Convention for Higher Education: IVPosted: 26 May, 2013
The final session began with reports back from the workshop session, followed by talks from John Holmwood, Tom Hickey and Martin McQuillan.
John Holmwood talked about the trajectory of higher education from the Robbins (`social democratic’) to the Browne (`neo-liberal’) report, describing the changes in policy. He rejected the claim that there is a need for cuts in education spending, mentioning the Aubyn report showing that UK higher education is the best value for money in the world, and the Wolf [?] report on aspiration to university.
Tom Hickey discussed the UCU response to the current situation and asked what connection there is between trade-unionism and the vision of a university. Like John Holmwood, he noted that the public strongly supports access to education. On the subject of organization, he pointed out that autonomy is dangerous in a system of privatized universities, and that UCU is the only organization distributed throughout the sector. He proposed that UCU put forward a vision for universities, defending self-managed scholarly activity.

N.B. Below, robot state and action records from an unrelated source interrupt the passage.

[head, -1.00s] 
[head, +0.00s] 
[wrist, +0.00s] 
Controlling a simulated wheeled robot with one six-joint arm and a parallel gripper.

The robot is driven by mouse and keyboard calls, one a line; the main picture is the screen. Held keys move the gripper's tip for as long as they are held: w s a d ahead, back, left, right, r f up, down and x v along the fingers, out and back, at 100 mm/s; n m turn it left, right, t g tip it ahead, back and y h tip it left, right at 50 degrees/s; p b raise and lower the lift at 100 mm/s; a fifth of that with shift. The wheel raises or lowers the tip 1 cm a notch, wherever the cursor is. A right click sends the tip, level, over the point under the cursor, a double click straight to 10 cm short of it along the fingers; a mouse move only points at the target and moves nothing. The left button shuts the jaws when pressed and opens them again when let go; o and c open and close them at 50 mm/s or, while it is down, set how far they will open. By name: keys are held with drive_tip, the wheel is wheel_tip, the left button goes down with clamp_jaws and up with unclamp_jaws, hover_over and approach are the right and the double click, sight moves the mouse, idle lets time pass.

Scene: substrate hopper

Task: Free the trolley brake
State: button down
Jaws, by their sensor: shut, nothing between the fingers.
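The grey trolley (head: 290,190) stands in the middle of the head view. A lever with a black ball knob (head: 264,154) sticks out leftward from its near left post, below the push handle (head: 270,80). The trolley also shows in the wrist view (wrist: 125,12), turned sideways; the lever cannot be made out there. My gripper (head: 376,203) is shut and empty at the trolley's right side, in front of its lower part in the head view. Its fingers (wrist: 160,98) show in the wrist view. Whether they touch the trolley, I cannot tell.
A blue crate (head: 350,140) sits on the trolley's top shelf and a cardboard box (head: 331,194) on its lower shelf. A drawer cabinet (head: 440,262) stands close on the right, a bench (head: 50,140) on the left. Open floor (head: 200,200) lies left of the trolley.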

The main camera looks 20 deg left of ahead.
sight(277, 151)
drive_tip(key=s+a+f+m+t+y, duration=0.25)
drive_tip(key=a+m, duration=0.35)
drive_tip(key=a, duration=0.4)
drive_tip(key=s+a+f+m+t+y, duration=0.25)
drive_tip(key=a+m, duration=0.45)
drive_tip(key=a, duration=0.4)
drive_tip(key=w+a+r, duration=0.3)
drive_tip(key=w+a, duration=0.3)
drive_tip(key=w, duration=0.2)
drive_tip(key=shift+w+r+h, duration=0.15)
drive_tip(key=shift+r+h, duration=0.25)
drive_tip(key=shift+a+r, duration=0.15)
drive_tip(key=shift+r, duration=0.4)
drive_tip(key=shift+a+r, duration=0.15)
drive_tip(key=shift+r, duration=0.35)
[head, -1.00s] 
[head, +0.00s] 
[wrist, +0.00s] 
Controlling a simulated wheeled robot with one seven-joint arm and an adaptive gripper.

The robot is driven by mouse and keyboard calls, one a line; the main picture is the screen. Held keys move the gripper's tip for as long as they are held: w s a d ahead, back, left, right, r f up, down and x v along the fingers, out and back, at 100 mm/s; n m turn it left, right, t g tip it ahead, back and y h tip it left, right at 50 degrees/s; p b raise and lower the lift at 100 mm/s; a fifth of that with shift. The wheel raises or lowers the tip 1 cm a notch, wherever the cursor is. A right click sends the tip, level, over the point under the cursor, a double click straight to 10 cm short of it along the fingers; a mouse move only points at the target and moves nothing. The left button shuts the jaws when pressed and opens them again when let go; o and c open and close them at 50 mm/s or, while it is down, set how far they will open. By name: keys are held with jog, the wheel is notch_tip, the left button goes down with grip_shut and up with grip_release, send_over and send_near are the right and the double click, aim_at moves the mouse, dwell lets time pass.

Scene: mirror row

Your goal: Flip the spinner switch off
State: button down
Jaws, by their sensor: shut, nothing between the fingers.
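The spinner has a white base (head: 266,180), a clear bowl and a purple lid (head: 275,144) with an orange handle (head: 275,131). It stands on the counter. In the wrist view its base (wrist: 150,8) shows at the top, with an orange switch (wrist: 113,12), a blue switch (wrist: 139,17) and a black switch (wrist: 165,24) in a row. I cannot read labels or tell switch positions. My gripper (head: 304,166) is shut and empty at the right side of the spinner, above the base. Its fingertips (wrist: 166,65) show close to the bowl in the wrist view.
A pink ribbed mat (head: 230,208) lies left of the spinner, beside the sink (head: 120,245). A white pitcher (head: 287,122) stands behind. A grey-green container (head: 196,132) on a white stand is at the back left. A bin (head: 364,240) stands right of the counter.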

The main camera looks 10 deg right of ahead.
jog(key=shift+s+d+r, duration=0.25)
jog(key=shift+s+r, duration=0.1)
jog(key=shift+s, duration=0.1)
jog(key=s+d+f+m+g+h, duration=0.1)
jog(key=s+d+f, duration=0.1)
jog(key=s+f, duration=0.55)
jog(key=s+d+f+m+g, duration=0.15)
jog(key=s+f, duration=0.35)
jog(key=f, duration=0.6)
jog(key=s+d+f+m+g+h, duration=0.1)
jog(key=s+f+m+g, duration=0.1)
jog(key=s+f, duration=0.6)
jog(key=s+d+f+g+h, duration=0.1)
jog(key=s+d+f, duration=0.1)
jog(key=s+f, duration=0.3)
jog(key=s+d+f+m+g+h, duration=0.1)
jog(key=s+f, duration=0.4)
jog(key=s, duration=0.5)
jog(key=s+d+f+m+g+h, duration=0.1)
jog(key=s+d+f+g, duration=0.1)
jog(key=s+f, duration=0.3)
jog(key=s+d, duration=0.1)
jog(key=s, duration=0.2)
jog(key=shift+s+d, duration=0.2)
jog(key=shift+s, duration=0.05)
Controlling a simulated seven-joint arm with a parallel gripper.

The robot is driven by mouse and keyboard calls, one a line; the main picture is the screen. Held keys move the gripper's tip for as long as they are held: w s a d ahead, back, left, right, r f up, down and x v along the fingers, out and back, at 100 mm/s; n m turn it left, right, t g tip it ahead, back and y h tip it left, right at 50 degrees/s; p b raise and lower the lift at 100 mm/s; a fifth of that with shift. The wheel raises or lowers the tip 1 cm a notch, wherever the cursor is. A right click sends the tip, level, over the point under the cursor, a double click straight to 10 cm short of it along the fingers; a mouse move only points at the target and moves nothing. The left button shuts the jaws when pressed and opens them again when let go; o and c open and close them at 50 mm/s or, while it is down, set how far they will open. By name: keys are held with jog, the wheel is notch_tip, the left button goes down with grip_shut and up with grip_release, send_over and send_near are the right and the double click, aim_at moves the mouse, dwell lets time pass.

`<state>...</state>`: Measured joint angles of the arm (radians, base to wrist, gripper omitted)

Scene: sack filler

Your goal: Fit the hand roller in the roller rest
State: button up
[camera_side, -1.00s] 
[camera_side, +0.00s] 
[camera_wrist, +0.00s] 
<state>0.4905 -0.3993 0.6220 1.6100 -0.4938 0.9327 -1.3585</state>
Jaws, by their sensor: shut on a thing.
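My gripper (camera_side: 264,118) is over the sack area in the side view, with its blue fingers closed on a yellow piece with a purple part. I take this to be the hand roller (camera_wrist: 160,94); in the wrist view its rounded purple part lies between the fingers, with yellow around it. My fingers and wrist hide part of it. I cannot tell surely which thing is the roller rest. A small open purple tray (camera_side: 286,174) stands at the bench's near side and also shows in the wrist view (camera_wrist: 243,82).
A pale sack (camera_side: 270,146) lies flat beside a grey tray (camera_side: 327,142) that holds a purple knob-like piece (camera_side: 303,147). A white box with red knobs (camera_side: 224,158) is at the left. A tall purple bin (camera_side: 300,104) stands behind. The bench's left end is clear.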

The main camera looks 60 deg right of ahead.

Martin McQuillan took his topic from Tamson Pietsch’s idea of the enclosure of the epistemological commons. He gave an account of the forms of management of English universities such as companies limited by guarantee (which can be taken over). Other models are available, such as the University of California system, or private universities backed by private equity, as in continental Europe. He gave two examples of dangers for university education: `open access’ which is put forward as giving the public access to taxpayer-funded research, but will mainly benefit those (business) who previously paid for data; and MOOCs, which as well as being criticized for their pedagogy, but which are also run by private bodies which want to monetize lectures. The ideological drive is to justify private profit as a public good.